Now with that, I had to come up with what kind of game I would make. When I was first tooling around with Game Maker back in 2004 or so, I made an incredibly buggy bullet hell game. I never got passed creating the basic engine, a good chunk of the weapons/powers, and most of the minor enemies. The big reason I stopped then was the code got unwieldy, the collision code was awful, and probably some other reasons I don't want to remember. Regardless I thought that since that genre was one that I've worked in before that perhaps I should revisit it. It's relatively simple and I understand a lot more about coding and general game design now. So that's what I decided on.

NES NTSC Color Palette
NES NTSC Color Palette

This wouldn't just be a remake or even a reimagining of that previous project, but something entirely new. Graphics were never a major strong point of mine, but I know and enjoy making small resolution sprites and decided that I should take that idea and run with it. I wasn't only going to make simple looking graphics but emulate the graphical ability of the NES. This would actually prove to take more research and be much more difficult than expected. The NES had a very limited color palette. Not only that it could only show 25 colors on screen at a time. The resolution is also pretty strange and nonstandard. It's not exactly 4:3 like old televisions, but 256 by 224 pixels. Not only that, but it sprites could either be 8x8 or 8x16 for all sprites of the game.

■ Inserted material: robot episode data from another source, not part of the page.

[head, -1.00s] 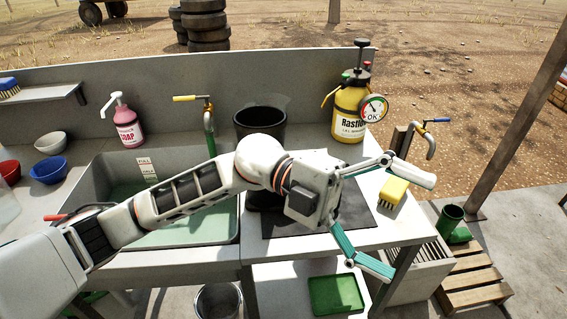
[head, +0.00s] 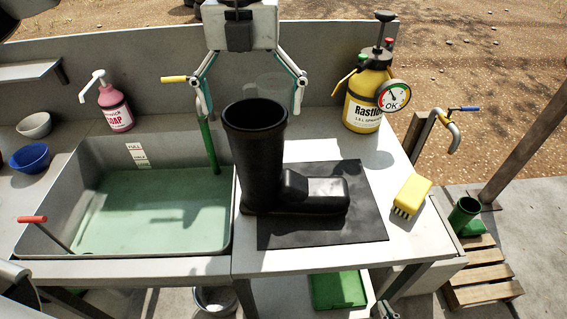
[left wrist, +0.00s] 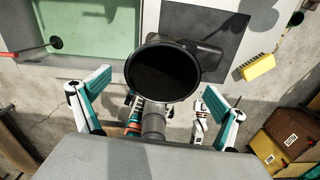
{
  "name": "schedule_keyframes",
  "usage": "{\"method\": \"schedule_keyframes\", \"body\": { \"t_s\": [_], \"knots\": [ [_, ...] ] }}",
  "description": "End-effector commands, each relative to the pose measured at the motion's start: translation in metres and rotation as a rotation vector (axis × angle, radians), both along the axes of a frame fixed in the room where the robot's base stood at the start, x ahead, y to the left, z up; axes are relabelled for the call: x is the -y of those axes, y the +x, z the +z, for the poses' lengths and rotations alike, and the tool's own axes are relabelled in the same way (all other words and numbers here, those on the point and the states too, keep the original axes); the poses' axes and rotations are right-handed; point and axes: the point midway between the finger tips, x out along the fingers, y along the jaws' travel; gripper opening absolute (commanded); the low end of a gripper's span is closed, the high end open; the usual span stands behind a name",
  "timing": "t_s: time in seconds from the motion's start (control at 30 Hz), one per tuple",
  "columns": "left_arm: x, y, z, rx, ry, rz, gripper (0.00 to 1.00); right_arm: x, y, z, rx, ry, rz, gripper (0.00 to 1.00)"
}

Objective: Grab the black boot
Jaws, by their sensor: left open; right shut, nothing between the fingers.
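The black boot (head: 258,160) stands upright on a dark mat (head: 365,215) on the counter, its toe pointing right. In the left wrist view, the round opening of the boot (left wrist: 163,80) lies between and just beyond the spread fingers (left wrist: 155,105). I see no finger touching the boot. My right gripper (head: 388,309) shows only in part, low at the bottom edge, shut and empty, away from the boot.
A sink (head: 150,215) with greenish water is left of the boot, with a tap (head: 207,140) near the shaft. A yellow brush (head: 411,194) lies right of the mat. A yellow sprayer (head: 366,98) stands at the back right, a soap bottle (head: 115,108) at the back left.

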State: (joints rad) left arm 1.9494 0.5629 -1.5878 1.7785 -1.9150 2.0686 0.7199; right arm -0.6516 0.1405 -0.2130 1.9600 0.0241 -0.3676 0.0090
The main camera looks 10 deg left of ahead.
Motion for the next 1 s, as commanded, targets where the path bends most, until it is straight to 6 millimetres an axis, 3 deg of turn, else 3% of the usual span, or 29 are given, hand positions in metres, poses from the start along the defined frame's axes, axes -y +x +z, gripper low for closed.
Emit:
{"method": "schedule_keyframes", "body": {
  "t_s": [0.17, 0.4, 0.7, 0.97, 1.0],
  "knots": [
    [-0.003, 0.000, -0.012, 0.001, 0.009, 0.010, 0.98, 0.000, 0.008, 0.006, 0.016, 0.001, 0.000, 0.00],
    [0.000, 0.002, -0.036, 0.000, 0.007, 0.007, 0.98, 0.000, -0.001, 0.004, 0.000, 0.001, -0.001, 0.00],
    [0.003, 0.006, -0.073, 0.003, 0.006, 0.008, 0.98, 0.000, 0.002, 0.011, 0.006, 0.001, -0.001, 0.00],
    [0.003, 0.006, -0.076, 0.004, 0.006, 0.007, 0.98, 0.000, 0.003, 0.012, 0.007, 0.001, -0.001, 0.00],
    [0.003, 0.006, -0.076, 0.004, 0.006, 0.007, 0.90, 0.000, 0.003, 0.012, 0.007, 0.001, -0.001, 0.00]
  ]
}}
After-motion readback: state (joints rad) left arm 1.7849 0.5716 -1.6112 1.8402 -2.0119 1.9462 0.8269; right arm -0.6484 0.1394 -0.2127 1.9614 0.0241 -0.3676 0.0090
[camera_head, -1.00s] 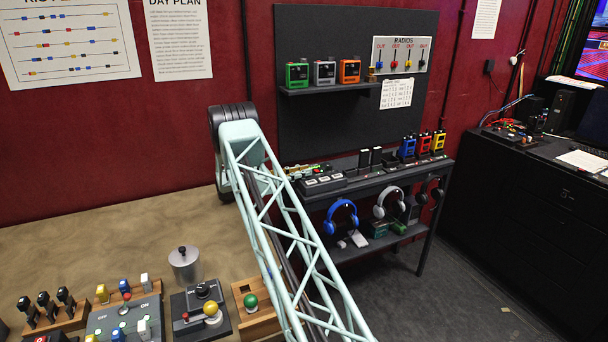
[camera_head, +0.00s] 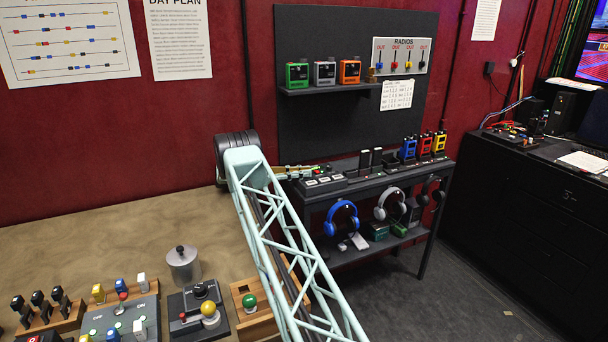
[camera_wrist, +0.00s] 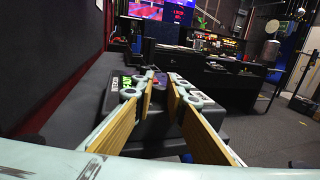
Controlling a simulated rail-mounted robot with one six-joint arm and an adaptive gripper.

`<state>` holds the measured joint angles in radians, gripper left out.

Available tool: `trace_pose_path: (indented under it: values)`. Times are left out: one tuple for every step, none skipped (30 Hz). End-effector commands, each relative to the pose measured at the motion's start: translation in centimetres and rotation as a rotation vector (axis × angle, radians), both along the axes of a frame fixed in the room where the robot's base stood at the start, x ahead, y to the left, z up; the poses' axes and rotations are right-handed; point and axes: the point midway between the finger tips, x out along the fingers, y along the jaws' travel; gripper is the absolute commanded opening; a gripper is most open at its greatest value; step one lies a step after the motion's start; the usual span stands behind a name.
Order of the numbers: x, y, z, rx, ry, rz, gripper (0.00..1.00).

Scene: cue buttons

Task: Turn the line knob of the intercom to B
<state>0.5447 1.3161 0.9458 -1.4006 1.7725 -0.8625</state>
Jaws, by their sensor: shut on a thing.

However that particular detail is only that I'm going to ignore. Same with the sprite flicker and such. I don't really want to emulate the mannerisms of the platform so much has the visual and aural aspects. Remember I'm not a programmer. Doing such things as emulating an entire platform is far beyond my abilities.

When it comes to sound and music, this will be one of the most enjoyable parts I expect, but no less difficult. I've made 8-bit music before and it's a lot of fun. There is the program I use called Famitracker. Which basically is used to create 8-bit music and can be used to make sounds as well. I've used it on a couple of my own projects and what I have done so far for this project has turned out really well. (There's this one sound that I made that would be a dead ringer for the firing sound of an enemy from Mega Man 2.)

Okay! So I have a genre and a graphical/audio style/limitation set. Now I need to come up with the narrative of the project. A central idea. A structure to build the logic and explanation for what is going on in the game. Well first I thought what could the genre need. How could I make a game that is unique to the genre? I was watching an episode of the History Channel's "The Universe" when I had an idea. The episode wasn't about what inspired the idea, but rather it reminded me of a different episode of the show which was about how our Universe may come to an end. One theory in particular caught my imagination. One called "The Big Rip." I had a setting. The end of the Universe. Now what sort of mechanics could I gleam from that setting. I figured it would be like the ultimate post-apocalyptic setting. Unlike most of the games that fall into that genre, there would be no world after the events of the Big Rip. So it would not have the cultural depression that many of those games possess. This would be about a civilization at the peek of it's technology trying to escape what's left of a dying reality. Of course there would need to be a villainous force, but let's not go into that now. The goal is for a survival-focused bullet hell game with maybe a bit of a puzzle twist, and this setting allows for that.

With all that out of the way, where I am at now is not all that far into development. Earlier this week I actually deleted large chunks of the game because I was not satisfied with how things were working. I ended up rewriting the entire code for the player object and decided to change how it looked as well. Basically I nearly restarted from the beginning. What I did today was get a solid collision engine working with the help of an example from the Game Maker forums for, of all things, a platformer. So right now all the game is, is an area where you can move your ship around some objects and a mostly bare HUD. While there are bullet and enemy objects in there, they aren't programed to go with the new collision system yet.

I will go more into the mechanics and other elements when I'm further down the development line. The plan with the weblog is to update it roughly every two weeks. Perhaps the next one will even have screenshots! This week I plan to codify most things in a flush out development document. I encourage other people who want to get into the video game industry to try something like this as well. Even though I've only been working on this for about 2 or so weeks, it has proved to be very educational and enlightening!